Reproduce exactly the run of lines from the one containing "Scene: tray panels" through the one containing "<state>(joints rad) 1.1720". Pictures do not belong in the copy.

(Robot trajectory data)
○ ○ ○ ○
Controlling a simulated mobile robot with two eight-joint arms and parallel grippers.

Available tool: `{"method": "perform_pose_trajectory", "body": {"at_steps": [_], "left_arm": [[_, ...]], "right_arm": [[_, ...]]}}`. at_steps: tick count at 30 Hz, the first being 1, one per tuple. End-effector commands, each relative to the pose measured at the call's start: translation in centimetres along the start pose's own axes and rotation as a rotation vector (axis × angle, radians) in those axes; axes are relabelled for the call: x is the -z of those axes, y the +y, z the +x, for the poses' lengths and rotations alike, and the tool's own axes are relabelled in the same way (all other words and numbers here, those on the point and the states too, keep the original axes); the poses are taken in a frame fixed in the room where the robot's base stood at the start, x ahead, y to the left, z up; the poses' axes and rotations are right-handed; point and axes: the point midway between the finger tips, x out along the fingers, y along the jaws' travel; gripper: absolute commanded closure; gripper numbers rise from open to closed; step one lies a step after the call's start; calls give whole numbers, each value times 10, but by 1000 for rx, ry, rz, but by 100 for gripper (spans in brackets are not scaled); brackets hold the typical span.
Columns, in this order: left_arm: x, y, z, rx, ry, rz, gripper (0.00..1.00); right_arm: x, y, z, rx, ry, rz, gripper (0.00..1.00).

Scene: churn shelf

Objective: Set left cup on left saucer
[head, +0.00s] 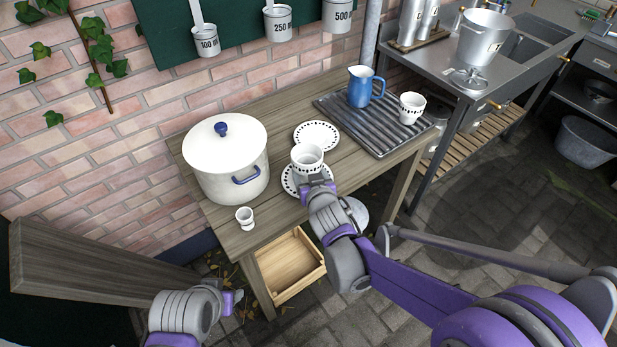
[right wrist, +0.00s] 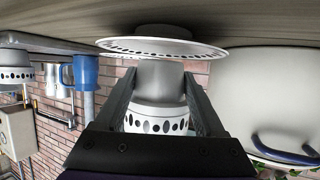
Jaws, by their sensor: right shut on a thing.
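A white cup with a black dotted band (head: 307,157) is held by my right gripper (head: 315,178) over the front saucer (head: 287,183). In the right wrist view, which looks upside down, the cup (right wrist: 158,117) stands between the two fingers, in line with the saucer (right wrist: 160,47). I cannot tell whether its base touches the saucer. A second dotted saucer (head: 317,134) lies behind it, empty. A second dotted cup (head: 411,108) stands on the ridged drainboard. My left gripper (head: 234,300) is low, in front of the table, apart from the cups; its jaws are unclear.
A large white lidded pot (head: 222,165) stands close left of the front saucer. A small egg cup (head: 244,218) is near the front edge. A blue jug (head: 361,88) stands on the drainboard (head: 375,118). An open wooden drawer (head: 289,265) juts out below the tabletop.

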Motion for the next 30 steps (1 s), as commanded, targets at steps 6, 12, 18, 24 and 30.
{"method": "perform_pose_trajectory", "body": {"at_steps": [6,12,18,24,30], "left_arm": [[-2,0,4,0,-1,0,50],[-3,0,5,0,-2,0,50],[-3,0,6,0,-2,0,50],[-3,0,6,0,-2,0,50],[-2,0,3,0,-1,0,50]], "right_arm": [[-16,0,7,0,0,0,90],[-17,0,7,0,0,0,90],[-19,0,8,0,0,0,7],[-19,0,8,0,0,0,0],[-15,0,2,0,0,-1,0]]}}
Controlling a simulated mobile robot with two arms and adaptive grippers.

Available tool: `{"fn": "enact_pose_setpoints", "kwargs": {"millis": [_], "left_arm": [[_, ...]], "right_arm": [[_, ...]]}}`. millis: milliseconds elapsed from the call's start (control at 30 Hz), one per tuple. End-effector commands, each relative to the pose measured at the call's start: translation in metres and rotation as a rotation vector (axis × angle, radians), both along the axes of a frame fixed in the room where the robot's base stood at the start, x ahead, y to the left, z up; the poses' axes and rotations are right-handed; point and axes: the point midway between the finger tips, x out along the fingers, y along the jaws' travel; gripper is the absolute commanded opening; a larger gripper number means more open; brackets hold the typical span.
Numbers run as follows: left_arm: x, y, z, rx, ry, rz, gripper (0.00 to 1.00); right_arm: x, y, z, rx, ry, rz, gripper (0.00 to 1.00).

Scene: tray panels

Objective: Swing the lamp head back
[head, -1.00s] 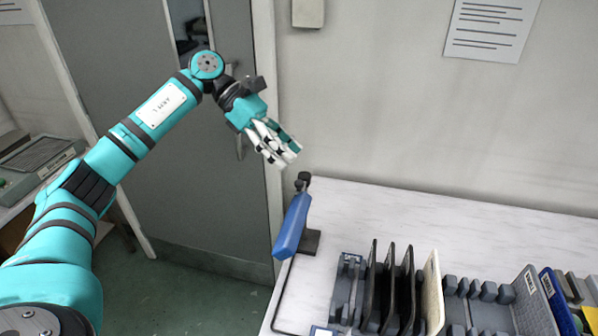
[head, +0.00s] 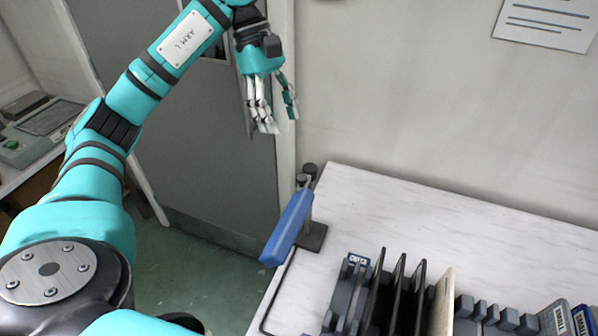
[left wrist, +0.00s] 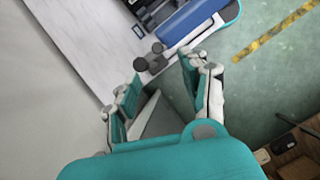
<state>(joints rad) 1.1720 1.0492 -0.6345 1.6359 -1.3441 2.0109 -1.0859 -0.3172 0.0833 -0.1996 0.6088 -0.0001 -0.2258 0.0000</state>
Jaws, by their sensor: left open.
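The lamp has a long blue head (head: 287,228) on a dark post and base (head: 313,238) at the table's left corner. The head slants toward the near left, out over the table edge. In the left wrist view the blue head (left wrist: 190,20) lies beyond the fingers, with dark round knobs at its end. My left gripper (head: 276,120) is open and empty, fingers pointing down, above and slightly left of the lamp's dark top joint, apart from it. It also shows in the left wrist view (left wrist: 162,76). My right gripper is not in view.
A rack with upright dark panels (head: 395,290) and a cream panel (head: 441,300) stands near the lamp on the white table (head: 420,215). Grey slotted holders (head: 490,312) are to its right. The table's back is clear. A grey door (head: 200,130) and wall stand behind.

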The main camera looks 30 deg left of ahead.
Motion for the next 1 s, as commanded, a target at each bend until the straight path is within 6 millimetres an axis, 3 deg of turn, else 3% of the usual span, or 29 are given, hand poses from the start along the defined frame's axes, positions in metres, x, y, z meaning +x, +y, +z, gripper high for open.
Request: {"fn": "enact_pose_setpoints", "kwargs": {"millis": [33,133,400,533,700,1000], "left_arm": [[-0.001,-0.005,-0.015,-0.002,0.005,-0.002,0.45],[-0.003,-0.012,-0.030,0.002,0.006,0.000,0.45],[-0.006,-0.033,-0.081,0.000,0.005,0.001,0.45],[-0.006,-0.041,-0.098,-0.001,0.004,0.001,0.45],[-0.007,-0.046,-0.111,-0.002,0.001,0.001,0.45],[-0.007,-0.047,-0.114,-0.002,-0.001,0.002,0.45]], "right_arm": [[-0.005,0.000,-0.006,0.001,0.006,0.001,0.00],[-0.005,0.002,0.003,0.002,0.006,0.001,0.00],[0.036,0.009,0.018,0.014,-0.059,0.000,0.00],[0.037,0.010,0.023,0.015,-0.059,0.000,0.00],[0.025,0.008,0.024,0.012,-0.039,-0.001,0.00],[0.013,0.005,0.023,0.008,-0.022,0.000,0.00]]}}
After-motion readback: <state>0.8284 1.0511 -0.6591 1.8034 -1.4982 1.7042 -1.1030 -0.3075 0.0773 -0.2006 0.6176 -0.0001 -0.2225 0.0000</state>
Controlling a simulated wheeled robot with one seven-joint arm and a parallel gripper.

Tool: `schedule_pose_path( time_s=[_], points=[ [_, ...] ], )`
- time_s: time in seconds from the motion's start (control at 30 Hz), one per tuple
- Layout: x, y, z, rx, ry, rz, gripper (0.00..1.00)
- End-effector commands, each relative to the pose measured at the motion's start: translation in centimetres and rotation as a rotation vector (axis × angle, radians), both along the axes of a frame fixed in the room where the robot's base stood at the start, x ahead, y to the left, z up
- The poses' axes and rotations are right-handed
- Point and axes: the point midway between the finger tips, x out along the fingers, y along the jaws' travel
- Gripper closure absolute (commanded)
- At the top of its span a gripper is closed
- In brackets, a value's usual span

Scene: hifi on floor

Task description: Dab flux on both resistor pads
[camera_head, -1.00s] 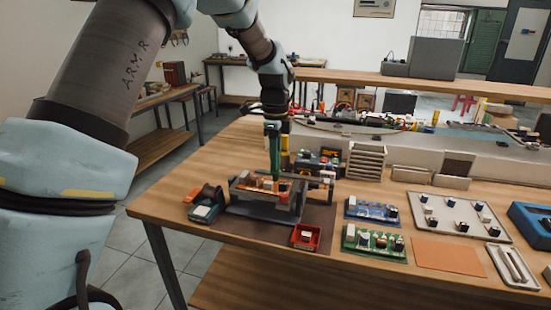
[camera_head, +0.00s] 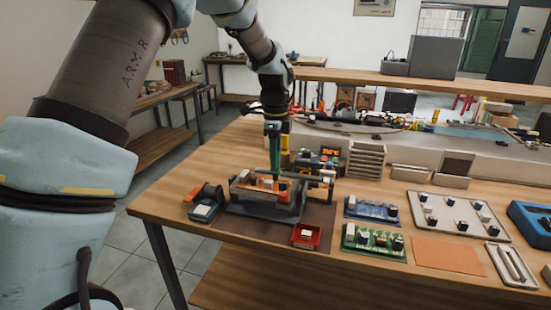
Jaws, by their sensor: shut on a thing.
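My gripper (camera_head: 276,127) points straight down over the workbench and is shut on a green pen-like tool (camera_head: 274,150), which I take to be the flux pen. Its tip reaches down to the orange-red board (camera_head: 262,184) held in a grey holder (camera_head: 262,208). I cannot tell whether the tip touches the board. The resistor pads are too small to make out, and the tool partly covers the board.
A red tray (camera_head: 306,236) and a dark tape dispenser (camera_head: 206,202) flank the holder. A blue board (camera_head: 371,212) and a green board (camera_head: 372,240) lie to the right. A slatted rack (camera_head: 365,161) stands behind. The orange mat (camera_head: 447,256) is bare.

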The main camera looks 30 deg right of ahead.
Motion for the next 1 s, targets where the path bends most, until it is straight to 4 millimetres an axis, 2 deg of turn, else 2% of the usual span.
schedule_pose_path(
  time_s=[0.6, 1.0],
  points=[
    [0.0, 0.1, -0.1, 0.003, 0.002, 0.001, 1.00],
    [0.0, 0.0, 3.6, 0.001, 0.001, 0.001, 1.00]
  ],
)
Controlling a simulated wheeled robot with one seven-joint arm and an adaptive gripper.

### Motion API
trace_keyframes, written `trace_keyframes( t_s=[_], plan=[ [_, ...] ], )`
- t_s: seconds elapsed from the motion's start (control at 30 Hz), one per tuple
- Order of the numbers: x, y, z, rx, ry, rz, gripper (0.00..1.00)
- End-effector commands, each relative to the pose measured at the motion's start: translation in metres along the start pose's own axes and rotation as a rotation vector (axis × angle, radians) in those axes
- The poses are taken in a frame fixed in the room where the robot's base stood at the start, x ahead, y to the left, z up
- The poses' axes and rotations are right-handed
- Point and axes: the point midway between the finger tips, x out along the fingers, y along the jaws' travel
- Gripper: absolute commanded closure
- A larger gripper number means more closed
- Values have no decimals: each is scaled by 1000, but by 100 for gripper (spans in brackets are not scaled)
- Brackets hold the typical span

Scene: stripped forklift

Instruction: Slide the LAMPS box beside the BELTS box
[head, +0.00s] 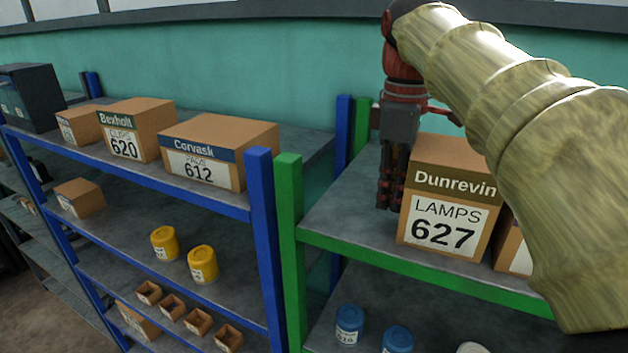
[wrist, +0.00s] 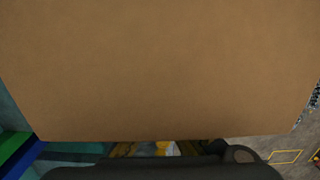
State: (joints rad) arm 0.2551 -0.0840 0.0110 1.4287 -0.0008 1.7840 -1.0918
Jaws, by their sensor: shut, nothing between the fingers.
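The LAMPS box (head: 448,205) is a brown carton with a dark "Dunrevin" band and the number 627. It stands upright on the green-framed shelf's top deck (head: 345,215). My gripper (head: 388,207) points down close against the box's left side, with its fingers shut and empty. Whether it touches the box is unclear. In the wrist view a plain cardboard face (wrist: 165,70) fills most of the picture, very close. Another carton (head: 513,250) shows just right of the LAMPS box, mostly behind my arm with its label hidden. I cannot read BELTS on any box.
A blue-framed shelf on the left holds a Corvask box 612 (head: 222,150), a Bexholt box 620 (head: 138,130) and a smaller carton (head: 78,126). Blue (head: 262,200) and green (head: 290,215) posts stand between the shelves. The deck left of my gripper is bare.

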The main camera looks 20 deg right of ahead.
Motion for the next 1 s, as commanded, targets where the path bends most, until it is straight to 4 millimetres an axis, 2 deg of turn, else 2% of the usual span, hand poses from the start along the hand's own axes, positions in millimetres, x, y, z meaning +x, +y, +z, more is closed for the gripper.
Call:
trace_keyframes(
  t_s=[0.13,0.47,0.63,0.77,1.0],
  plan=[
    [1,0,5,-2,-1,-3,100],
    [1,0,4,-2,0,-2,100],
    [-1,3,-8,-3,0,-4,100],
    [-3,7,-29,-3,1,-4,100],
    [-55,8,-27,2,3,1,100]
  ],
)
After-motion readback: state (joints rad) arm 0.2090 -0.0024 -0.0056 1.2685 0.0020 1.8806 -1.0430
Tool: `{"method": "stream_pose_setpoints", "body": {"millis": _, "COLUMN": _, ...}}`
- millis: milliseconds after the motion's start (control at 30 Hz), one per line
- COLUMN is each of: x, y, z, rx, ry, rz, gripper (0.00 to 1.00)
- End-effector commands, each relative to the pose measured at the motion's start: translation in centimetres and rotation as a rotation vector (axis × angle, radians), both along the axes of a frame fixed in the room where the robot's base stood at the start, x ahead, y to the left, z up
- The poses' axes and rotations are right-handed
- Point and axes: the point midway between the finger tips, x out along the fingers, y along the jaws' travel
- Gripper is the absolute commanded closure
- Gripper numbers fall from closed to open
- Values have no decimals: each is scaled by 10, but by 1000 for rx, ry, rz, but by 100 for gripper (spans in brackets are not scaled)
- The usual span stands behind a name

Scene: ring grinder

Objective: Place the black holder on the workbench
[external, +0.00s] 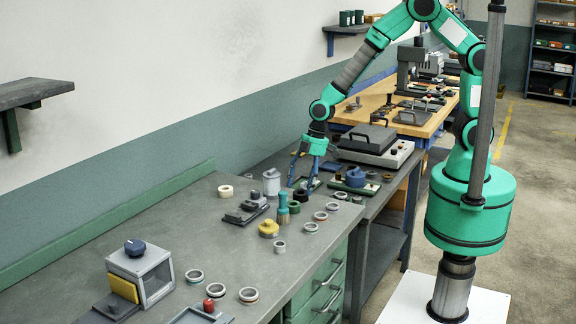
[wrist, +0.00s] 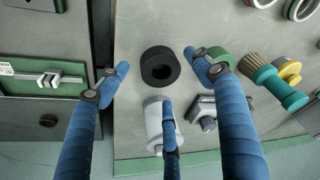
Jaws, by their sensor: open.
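A thick black ring-shaped piece, which I take for the black holder, stands upright on the grey workbench (external: 185,235). It shows in the wrist view (wrist: 160,66) with its hole facing the camera, and in the external view (external: 301,195) just below my gripper. My gripper (external: 303,178) has blue fingers spread open above it. In the wrist view my gripper (wrist: 158,78) has fingertips to the left, right and below the black piece, with gaps between. Nothing is held.
A white canister (wrist: 156,120) stands close below the black piece, and a green ring (wrist: 222,57) is to its right. The bench edge and a gap are close on the left. Bare bench shows at front left.

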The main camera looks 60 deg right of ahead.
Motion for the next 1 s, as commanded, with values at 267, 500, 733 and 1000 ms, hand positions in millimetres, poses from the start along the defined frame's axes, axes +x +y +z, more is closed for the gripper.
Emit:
○ ○ ○ ○
THE RESULT:
Scene: tray panels

Objective: Swing the lamp head back
[head, -1.00s] 
[head, +0.00s] 
[left wrist, +0.00s] 
<state>(joints rad) 1.1720 1.0492 -0.6345 1.6359 -1.3441 2.0109 -1.0859 -0.3172 0.0833 -0.1996 0.6088 -0.0001 -0.2258 0.0000</state>

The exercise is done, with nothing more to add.